When Matrena sees Mazeppa again at the end of the opera and curses him, a solitary English horn envelops her melancholic song in tender melodic lines, as if seeking to comfort her. It is striking that Grandval enriches Matrena’s vocal part here with graceful melismas; this is the first and only time she deviates from the syllabic text setting she employs throughout the rest of the opera. In doing so, she follows the French operatic tradition, in which intelligibility is paramount.
Outstanding performance
The orchestral score is highly colourful, featuring ominously rumbling low strings and startled, flaring motifs in the high registers of the flutes and saxophone (!). Grandval seamlessly transitions terrifying fortissimo tutti passages into restrained pianissimi, thereby vividly conveying the characters’ shifting moods. The choral passages are exceptionally atmospheric and are beautifully sung by the Chor des Bayerischen Rundfunks.

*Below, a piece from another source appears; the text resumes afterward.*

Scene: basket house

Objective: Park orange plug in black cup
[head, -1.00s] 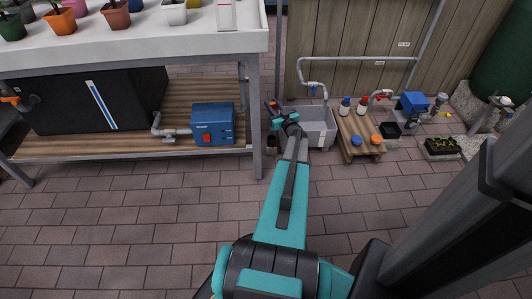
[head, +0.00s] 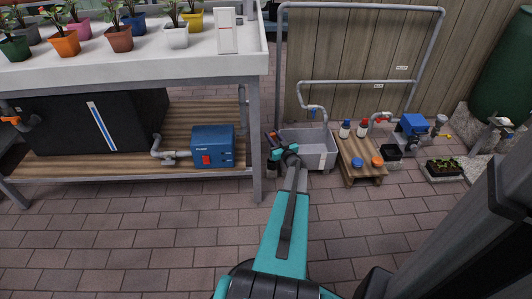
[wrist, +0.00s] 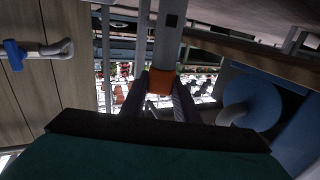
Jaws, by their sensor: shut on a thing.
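My gripper (wrist: 160,88) is shut on the orange plug (wrist: 162,80), which shows as a small orange block between the fingers in the wrist view. In the head view my gripper (head: 273,138) is small and dark, just left of the grey basin, with a trace of orange-red near its tip. A dark shape low beside the basin's left side, just below my gripper, looks like the black cup (head: 273,166). My wrist partly covers it, and its opening cannot be made out. I cannot tell the height of the plug above it.
The grey basin (head: 318,160) stands close right of my gripper, under a pipe with a tap. A wooden stand (head: 350,149) with bottles and blue and orange caps is further right. A bench leg (head: 254,150) is close left. The paved floor in front is clear.

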Under the baton of Mihhail Gerts, the Münchner Rundfunkorchester plays with passion and precision, proving itself the ideal accompanist for both choir and soloists. These are, without exception, outstanding, with dazzling performances by the Greek baritone Tassis Christoyannis as Mazeppa and the Australian soprano Nicole Car as Matrena.
With this release, Palazzetto Bru Zane has once again unearthed a masterpiece from the depths of history. The splendid performance underscores just how unjust it is that Clémence de Grandval was forgotten after her death in 1907. – The stage production by Opera Dortmund (March-May 2026) got positive reviews, with some critics comparing the music to that of Wagner.
– If you’re quick off the mark, you can still catch the final performance on 15 May. – It certainly seems worth a visit!